Eric felt a spiritual connection to St. Ignatius’s story. And as someone with a talent for writing stories – as well as enjoying them in books, TV, and film – Eric has been greatly shaped by the spirituality of storytelling. During his time as an undergraduate at Fairfield University, a Jesuit school, he recalled that three questions guided him and his schoolmates one year: Who am I? Whose am I? Who am I called to be?

Eric said, “As we think about our own lives and our own vocations as stories, and you pair that with Ignatian Spirituality…you’re called to remember God is in all things. God is in all stories. God is in all the details as mundane and ordinary and nitty-gritty as they may be. Then, everything is worth sifting through and exploring to find God…Thinking about  stories on the screen, even these so-called godless stories, we might be tempted to say, ‘God is necessarily there because God is everywhere. God is in all things.’ And so, stories like ‘Star Wars’ – but even ‘Ted Lasso,’ or my girls love Disney princesses – are ways for us to put ourselves in these other worlds and think about, ‘How is God speaking in this fantastical language that might be relevant to me in my very real, mundane world.'”
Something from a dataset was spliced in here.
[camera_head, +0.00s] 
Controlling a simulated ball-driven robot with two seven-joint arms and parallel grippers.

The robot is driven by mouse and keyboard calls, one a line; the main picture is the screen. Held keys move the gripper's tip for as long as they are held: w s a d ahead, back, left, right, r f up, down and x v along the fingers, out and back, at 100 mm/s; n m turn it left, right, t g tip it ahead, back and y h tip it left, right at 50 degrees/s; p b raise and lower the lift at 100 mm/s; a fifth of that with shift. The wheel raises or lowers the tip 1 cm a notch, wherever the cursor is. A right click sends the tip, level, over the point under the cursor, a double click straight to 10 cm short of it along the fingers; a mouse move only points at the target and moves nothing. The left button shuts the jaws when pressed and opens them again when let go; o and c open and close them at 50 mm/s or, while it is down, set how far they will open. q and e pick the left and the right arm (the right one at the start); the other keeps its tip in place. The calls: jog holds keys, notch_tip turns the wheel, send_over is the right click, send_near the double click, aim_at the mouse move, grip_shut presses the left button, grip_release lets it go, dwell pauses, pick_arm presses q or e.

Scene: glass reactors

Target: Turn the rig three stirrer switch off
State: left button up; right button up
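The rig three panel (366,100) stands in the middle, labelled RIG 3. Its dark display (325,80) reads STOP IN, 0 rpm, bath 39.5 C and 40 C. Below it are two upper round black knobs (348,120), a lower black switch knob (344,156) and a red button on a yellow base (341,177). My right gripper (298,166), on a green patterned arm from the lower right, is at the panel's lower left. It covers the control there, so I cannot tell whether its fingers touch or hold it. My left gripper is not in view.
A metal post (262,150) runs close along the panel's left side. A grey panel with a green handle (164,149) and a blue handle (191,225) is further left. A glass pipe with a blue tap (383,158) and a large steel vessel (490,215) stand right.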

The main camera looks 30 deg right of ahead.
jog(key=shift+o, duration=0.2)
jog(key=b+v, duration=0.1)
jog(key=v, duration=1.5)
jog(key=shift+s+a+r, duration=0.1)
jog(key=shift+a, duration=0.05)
For Eric, the “Star Wars” series – in all its TV, film, book, and video game incarnations – speaks in a special way. He noted that George Lucas designed the spirituality in “Star Wars” to be intentionally vague, so that people from different faith backgrounds could see their own beliefs reflected. Eric felt inspired to write “My Life with the Jedi” as a way of asking, “What if we offered Ignatian Spirituality as a lens, as a way to understand this story? What if we put ourselves in the Dark Side cave in Dagobah? How would I respond? What are the spiritual things that activate for me if I was in that scene, in that moment?”
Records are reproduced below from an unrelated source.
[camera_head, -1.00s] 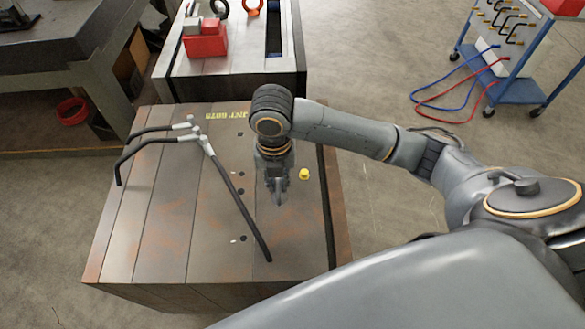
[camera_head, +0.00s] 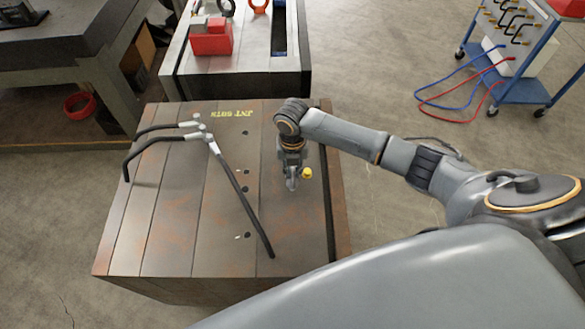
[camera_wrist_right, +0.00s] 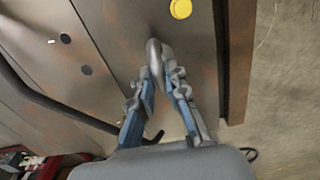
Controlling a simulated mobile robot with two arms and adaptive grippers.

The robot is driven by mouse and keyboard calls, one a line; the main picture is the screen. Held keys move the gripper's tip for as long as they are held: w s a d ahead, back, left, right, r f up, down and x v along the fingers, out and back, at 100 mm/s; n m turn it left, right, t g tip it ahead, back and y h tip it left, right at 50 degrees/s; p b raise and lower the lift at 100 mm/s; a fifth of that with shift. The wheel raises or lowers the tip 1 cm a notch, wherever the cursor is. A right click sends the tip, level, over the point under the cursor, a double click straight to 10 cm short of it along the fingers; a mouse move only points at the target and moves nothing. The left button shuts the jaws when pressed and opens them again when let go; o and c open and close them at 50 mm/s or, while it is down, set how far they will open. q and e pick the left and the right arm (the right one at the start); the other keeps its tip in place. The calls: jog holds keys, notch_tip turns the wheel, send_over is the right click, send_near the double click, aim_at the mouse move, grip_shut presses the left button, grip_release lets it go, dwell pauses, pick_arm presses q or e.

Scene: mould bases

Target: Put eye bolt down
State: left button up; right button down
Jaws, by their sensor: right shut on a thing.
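My right gripper (camera_head: 291,186) is low over the top of the brown steel mould base (camera_head: 165,215), just left of a yellow cap (camera_head: 307,173). In the right wrist view its fingers (camera_wrist_right: 162,68) are shut on the grey eye bolt (camera_wrist_right: 154,50), whose rounded ring shows between the fingertips. The yellow cap (camera_wrist_right: 181,9) lies beyond it. The eye bolt is too small to make out in the head view. Whether it touches the surface I cannot tell. My left gripper is not in view.
A black bent hose with pale fittings (camera_head: 232,185) lies across the mould base, left of the gripper. Several dark holes (camera_head: 246,187) run along the top. Another block with a red box (camera_head: 211,40) stands behind. A blue trolley (camera_head: 505,90) is at the back right.

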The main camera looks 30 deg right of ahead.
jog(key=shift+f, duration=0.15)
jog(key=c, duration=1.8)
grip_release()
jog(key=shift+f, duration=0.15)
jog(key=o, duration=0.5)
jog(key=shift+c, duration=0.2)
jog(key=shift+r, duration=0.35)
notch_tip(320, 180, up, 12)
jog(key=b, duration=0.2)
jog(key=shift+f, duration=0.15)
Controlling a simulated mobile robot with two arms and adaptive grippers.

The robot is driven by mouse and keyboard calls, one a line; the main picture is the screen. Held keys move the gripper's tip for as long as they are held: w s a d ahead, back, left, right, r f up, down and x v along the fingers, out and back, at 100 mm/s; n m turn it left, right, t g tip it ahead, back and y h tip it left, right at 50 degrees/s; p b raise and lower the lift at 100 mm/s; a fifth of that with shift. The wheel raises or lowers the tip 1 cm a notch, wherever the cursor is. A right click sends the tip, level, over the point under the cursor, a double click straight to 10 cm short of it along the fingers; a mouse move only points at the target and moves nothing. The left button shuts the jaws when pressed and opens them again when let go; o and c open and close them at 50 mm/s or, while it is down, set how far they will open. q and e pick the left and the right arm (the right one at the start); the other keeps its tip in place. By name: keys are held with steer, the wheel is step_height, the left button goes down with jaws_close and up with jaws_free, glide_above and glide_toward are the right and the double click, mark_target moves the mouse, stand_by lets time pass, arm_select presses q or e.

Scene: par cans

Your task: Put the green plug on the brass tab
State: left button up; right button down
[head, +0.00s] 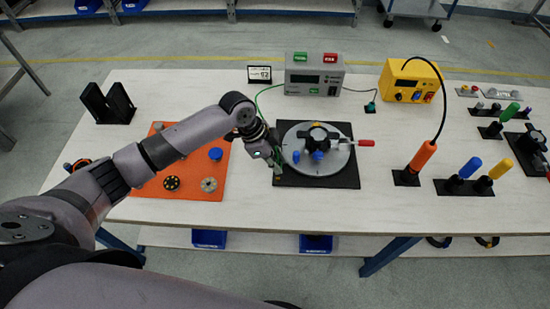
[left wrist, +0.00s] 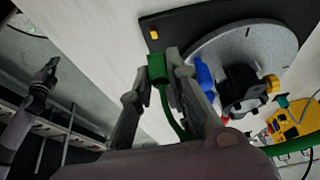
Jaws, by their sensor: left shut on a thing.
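My left gripper (head: 276,168) is over the front left corner of the black board (head: 330,181) that carries a grey disc (head: 338,163). In the left wrist view my left gripper (left wrist: 155,78) is shut on the green plug (left wrist: 157,67), a short green cylinder with a green cable trailing behind it. The brass tab (left wrist: 154,35) is a small yellow block on the black board, just beyond the plug. A gap shows between plug and tab in that view. In the head view I cannot make out the tab. My right gripper is not in the head view.
A black clamp with a blue part (head: 317,155) stands on the disc, and a red-tipped handle (head: 365,143) sticks out right. An orange mat (head: 183,185) with small parts lies left. A grey meter (head: 314,76) is behind. An orange tool (head: 422,156) stands right.

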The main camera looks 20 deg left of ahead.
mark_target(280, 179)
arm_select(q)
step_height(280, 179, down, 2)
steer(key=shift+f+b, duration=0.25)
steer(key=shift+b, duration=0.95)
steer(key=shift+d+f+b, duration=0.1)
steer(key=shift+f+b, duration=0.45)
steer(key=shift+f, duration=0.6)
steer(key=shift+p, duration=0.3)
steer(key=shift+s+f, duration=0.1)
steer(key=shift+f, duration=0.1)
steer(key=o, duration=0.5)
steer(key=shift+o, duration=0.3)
One of the main elements of “Star Wars” is how the Jedi are people who live for others. Similarly, a key aspect of Jesuit spirituality is being “a man (or woman) for others.” Han Solo, for instance, begins the series as someone looking out only for himself. When Eric watched “Star Wars: A New Hope” with his daughter for the first time recently, he was shocked to discover she thought Han was the villain for that very reason. It made Han’s turn to selflessness and friendship at the end of the film that much more powerful for both Eric and his daughter.

“You also have the sense that nobody is too far gone,” Eric elaborated. “It’s almost a trope in ‘Star Wars’: Darth Vader has to be redeemed, Kylo Ren has to be redeemed. You can quibble about the story justification of that, but I think from a spiritual perspective, I really like that. The idea that nobody’s too far gone, and we have to go get them. We have to go and be with people so that we can bring them back and help them to see themselves as loved.”
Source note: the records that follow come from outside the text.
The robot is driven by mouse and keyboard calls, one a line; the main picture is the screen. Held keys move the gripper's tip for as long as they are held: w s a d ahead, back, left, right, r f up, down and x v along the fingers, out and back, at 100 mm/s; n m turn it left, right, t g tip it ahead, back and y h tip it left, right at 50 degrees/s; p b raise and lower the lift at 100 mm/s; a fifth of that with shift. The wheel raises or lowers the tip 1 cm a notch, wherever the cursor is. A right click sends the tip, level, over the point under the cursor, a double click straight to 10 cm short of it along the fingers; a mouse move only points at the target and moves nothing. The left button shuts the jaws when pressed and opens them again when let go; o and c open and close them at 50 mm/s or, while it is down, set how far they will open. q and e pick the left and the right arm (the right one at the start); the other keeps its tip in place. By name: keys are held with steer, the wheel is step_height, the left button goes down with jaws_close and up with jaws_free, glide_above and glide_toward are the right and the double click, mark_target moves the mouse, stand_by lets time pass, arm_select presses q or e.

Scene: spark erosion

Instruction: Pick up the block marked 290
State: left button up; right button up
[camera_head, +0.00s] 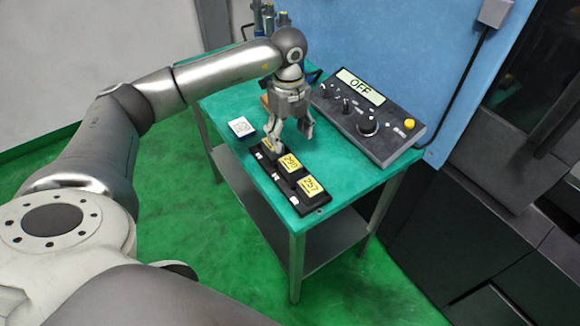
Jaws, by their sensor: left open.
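The block marked 290 (290,163) is a dark block with a yellow label. It sits in the middle slot of a black holder (292,199) on the green table. A block marked 257 (312,186) is in the near slot. A third yellow-labelled block (266,144) is in the far slot, its mark partly hidden by my left gripper. My left gripper (291,142) points down, open and empty, over the far end of the holder, beyond the 290 block. I cannot tell whether a finger touches the far block. My right gripper is not in view.
A control box (370,118) with knobs and an OFF display stands right of the holder. A small white card-like item (241,127) lies to the left. Bottle-like items (262,18) stand at the back.

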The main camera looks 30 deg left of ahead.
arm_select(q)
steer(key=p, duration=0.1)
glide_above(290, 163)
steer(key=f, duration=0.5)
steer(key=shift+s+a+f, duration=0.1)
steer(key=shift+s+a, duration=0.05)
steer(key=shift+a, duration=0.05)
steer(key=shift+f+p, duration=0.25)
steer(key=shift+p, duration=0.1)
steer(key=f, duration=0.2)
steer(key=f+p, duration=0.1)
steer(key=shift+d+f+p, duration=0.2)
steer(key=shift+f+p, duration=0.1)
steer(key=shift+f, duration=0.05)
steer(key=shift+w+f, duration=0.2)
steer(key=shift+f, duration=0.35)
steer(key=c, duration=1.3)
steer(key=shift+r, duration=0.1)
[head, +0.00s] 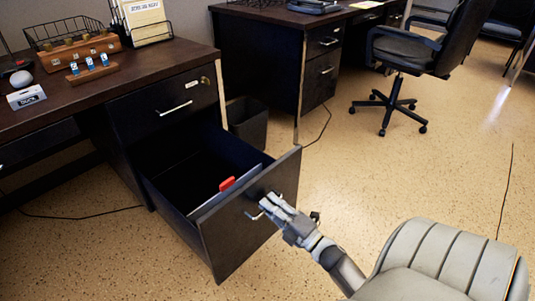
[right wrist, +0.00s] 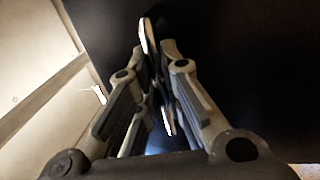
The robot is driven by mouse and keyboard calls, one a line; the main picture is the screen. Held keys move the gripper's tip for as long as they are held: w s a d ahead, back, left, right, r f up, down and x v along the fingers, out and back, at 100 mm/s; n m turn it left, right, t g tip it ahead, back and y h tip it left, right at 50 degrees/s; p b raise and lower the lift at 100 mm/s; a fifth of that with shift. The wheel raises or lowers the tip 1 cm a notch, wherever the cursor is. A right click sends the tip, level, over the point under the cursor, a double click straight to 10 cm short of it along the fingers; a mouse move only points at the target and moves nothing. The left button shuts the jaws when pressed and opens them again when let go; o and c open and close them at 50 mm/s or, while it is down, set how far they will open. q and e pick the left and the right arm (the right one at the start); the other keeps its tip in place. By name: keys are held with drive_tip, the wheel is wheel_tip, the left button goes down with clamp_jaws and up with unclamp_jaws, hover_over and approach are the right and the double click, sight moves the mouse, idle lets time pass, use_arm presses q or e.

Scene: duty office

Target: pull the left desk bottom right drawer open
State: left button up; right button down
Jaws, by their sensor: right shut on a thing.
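The bottom right drawer (head: 232,232) of the left desk (head: 150,68) is pulled far out, and its dark interior shows. My right gripper (head: 268,204) is at the drawer's front panel, shut on its metal handle (head: 253,215). In the right wrist view the fingers (right wrist: 158,95) close around the bright handle (right wrist: 167,122) against the dark panel. The fingers hide part of the handle. My left gripper is not in view.
A red-tabbed folder (head: 227,184) lies inside the drawer. The top drawer (head: 170,102) above is shut. A dark waste bin (head: 247,122) stands behind the open drawer. An office chair (head: 410,60) is at the upper right. The speckled floor to the right is mostly clear.

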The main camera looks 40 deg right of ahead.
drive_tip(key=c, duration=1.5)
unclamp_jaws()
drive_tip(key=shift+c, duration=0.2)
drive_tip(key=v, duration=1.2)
To know you are loved is a desire that runs deep in every human person. And getting to know our true desires can lead us down the right path in life.

Eric explained, “Our deepest desires and God’s will are actually the same thing. If we can get to the core of ourselves, that’s where we encounter God more and more deeply. And as we do that, as we realize what we really want in life, we discover what what we’ve been made for…When I think about Star Wars, all of our heroes tend to start on these sandy planets…They need to get away from these places because their desires are welling up and spilling over the status quo in which they find themselves…Luke wants to join the Imperial Academy because he wants to then jump to the Rebel Alliance. He wants to have a adventures. But as the story progresses, that desire becomes more clarified. You see he wants to help others. He wants to make a difference in a galaxy that is forgotten in these backwater planets like Tatooine. And the same with Rey and with Anakin. There’s the surface level desire, and then the deeper, the why of it. What are they really after?…We’ve got to go deeper and interrogate, ‘Why do I want this? Why does God want this? And how am I uniquely positioned to bring this into reality?'”

One of the ways to grow in knowledge of ourselves and our world more deeply is to become “contemplatives in action,” another Ignatian tradition. This time, to learn what that means, Eric recommends looking at an example of its opposite.

“If you’ve seen the ‘Obi-Wan Kenobi’ TV show,” he said, “you have a contemplative not in action, a contemplative battered by shame and guilt. He’s cut himself off from the Force, sure, but he’s still contemplating, he’s still thinking, but he’s not acting. He’s not allowing what he sees in the galaxy to inform his response… You see in the show very early on how his lack of response…results in the death of a fellow Jedi and other things…A contemplative in action is called to look at the real world, to pray with the latest headlines in mind…The term itself comes from Jerome Nadal, who was one of the early Jesuits with Ignatius…At that time, you’re talking 1540s, your common form of religious life was to be in the monastery. So, this idea of a religious order that was out in the world was very uncommon. Nadal says, ‘The world is our monastery. We are called to take that form of prayer and experience of God, discovering how God wants to shower us with love and bring it into the world… And then allow the world to affect us, and then just keep doing it.’ Again, what are the Jedi? They go off, they reflect, they meditate, but then they have to go back into the world and keep doing stuff, keep serving peace, the carriers of peace and justice…[So you need to] bring all these real, tactile moments of suffering and challenge from the real world into your prayer, let it inform then how you act. And then you go into the world and you do what you can, what you uniquely are able to do. And then you bring the fruits of that action back into your prayer.”

Eric not only examines areas where the spirituality of “Star Wars” lines up with Christianity, but also where it differs: “I think the idea of the Force being…this luminous essence that connects all things and it’s in all things, that naturally lends itself to this idea of God being in all things. And the Force seems to have a will to it. But the Force isn’t personal. God is personal and intimate. And while the Force might be everywhere, God has desires for us and dreams for us. And so as much as the Jedi work hand in hand with the Force, God wants something even deeper.”

In the end, Eric holds these hopes for people who read “My Life with the Jedi: The Spirituality of Star Wars.” He concluded, “For folks that are big ‘Star Wars’ fans, but maybe are searching spiritually, I think this book will hopefully give them some language that they might find new and fresh and give a new take on how to do Christianity…Another hope would be for folks that maybe are…already Catholic or practicing Ignatian spirituality, that this gives them a new way to do it, a new way to think about their own spiritual lives, a new way to think about engaging with pop culture as a spiritual tool.”